You are investigating the presence of day of the week effects in daily stock index returns. Using daily data for the Japanese equity market from January 2003 to December 2008 (a total of 1,495 observations) you estimate the following model, with t-ratios given below each estimated coefficient in parentheses:


Rt=-0.30 - 1.31MONt+1.47TUEt+0.79WEDt-0.01THUt
        -0.43   -2.29           1.75             (0.70)         (-0.02)

           

where Rt is the daily return on the Japanese equity index, MONt is a dummy variable that equals 1 on Mondays and zero otherwise, TUEt is a dummy variable that equals 1 on Tuesdays and zero otherwise, WEDt is a dummy variable that equals 1 on Wednesdays and zero otherwise and THUt is a dummy variable that equals 1 on Thursdays and zero otherwise. Note: equity markets only trade during business days (i.e. Monday to Friday) and so there are no returns observed at weekends.


Interpret and discuss the estimated values of the regression coefficients on the dummy variables MON and WED. How would you interpret the estimated value of the (common) intercept term in this model?

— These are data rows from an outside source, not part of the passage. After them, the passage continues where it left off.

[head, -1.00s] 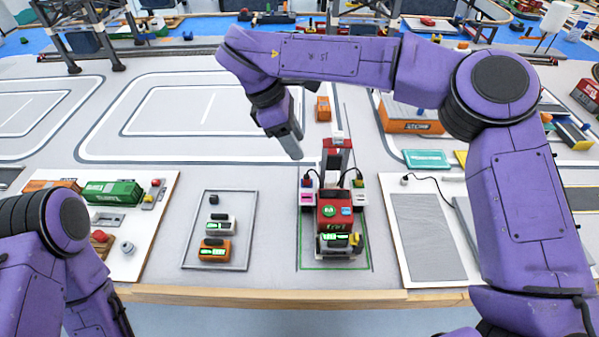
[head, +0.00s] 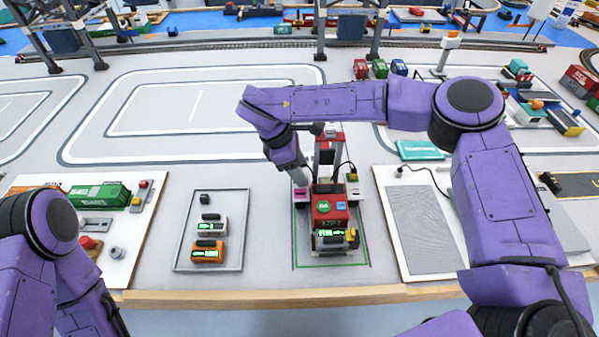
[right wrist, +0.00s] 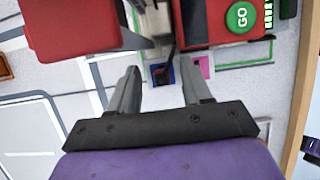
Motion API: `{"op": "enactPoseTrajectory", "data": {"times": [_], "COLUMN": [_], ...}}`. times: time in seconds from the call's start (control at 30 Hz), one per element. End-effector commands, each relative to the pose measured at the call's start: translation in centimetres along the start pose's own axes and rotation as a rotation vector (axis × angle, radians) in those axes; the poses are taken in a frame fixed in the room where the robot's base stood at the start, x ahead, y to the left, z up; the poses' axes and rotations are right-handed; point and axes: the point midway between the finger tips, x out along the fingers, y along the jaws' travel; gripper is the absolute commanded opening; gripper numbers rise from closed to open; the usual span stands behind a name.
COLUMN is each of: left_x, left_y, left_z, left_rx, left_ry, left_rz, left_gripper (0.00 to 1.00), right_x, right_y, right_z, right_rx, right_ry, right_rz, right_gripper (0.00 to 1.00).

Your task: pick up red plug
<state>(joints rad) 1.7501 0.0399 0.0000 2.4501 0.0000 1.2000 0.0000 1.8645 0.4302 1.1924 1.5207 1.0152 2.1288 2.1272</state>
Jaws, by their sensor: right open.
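The red machine (head: 329,209) with a green GO button stands near the table's front edge and also shows in the right wrist view (right wrist: 205,22). My right gripper (head: 303,181) is at its left side, pointing down, and hides part of that side. In the right wrist view my gripper (right wrist: 161,82) is open, with its jaws apart and nothing clearly held. A blue square (right wrist: 160,73) with a dark lead or plug on it lies between the fingertips, and a pink pad (right wrist: 203,67) is beside it. I cannot clearly make out a red plug. My left gripper is outside the view.
A red crossbar part (right wrist: 80,28) of the machine looms close above the fingers. A framed pad (head: 187,258) with small white and orange units lies left of the machine. A white board with a grey mat (head: 427,228) lies right. The track-marked table behind is mostly clear.

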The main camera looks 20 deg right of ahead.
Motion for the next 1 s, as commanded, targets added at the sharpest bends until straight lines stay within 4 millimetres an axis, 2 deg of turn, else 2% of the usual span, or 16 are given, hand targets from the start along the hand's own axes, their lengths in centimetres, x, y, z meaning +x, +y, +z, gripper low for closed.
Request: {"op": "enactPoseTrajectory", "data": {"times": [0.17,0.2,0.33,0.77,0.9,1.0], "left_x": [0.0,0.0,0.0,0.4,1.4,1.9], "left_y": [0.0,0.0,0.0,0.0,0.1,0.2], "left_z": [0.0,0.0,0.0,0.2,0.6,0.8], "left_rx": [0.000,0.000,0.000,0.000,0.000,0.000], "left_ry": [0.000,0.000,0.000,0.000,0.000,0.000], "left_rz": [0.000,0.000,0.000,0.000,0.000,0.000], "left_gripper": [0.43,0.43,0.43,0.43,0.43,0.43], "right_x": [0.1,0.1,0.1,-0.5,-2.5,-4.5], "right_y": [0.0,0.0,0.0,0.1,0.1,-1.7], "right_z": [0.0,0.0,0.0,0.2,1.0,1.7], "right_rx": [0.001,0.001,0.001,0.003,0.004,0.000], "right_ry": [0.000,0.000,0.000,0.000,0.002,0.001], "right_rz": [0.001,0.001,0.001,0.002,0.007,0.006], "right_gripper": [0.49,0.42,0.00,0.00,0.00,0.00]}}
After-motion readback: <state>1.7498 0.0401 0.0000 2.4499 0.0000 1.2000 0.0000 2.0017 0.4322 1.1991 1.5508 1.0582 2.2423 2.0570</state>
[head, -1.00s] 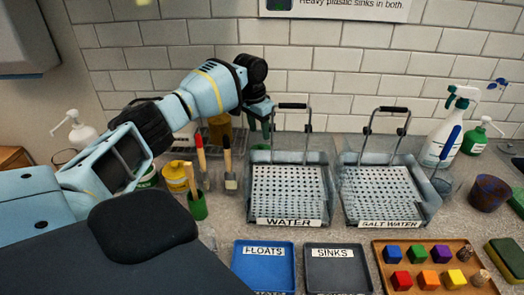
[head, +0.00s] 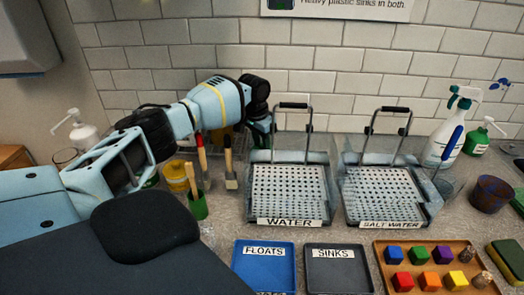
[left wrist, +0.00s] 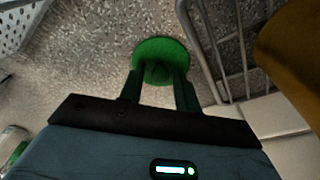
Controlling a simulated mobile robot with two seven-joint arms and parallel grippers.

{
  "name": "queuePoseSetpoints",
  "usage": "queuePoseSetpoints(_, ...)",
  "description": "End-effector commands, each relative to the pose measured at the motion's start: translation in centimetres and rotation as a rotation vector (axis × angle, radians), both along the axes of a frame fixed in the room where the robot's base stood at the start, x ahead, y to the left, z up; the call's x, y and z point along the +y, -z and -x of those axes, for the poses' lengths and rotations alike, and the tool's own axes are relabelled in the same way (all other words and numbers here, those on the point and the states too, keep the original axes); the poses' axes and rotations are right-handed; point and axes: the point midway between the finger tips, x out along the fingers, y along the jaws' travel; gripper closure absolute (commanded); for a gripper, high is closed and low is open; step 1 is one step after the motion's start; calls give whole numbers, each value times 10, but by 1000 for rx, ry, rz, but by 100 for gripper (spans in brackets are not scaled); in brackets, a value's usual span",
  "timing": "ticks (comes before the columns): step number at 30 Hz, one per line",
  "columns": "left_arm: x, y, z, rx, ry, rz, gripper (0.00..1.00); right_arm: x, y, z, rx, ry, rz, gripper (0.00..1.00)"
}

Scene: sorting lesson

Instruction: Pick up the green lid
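The green lid (left wrist: 160,50) is a round, bright green disc on the speckled counter in the left wrist view. My left gripper (left wrist: 160,85) points down at it, its two dark green fingers apart, with the tips overlapping the lid's near part. A darker green shape shows between the tips; I cannot tell if the fingers touch it. In the head view my left gripper (head: 259,138) is low behind the left rear of the WATER tub (head: 290,222). The lid is hidden there. My right gripper is not in view.
A wire rack (left wrist: 222,50) and an amber object (left wrist: 290,45) stand close beside the lid. Brushes in a green cup (head: 198,208) and a yellow pot (head: 176,177) stand left of the tub. The SALT WATER tub (head: 390,224) is to the right.

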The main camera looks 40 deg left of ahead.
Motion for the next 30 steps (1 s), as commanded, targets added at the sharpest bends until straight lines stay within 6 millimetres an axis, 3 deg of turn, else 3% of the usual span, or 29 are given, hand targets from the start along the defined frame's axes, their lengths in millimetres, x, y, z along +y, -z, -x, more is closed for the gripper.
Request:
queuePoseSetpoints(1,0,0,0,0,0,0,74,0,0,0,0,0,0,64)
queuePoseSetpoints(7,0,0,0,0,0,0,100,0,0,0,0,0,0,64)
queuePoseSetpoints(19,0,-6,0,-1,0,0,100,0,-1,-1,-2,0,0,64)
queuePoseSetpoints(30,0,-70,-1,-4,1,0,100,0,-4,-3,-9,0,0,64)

Using the t-ratios given above, determine whether there is evidence of significant day of the week effects in Japanese equity index returns. Clearly explain how you reach your conclusion. If you had access to additional estimation results from the model above, is there any alternative way you could test for day of the week effects instead of using the t-ratios above?

Using two separate equations, write the estimated regression model that applies on Tuesdays and the regression model that applies on Thursdays.


Define the problem of measurement error in the context of linear regression models. Explain what the potential consequences of this problem are and briefly outline what potential solutions are available.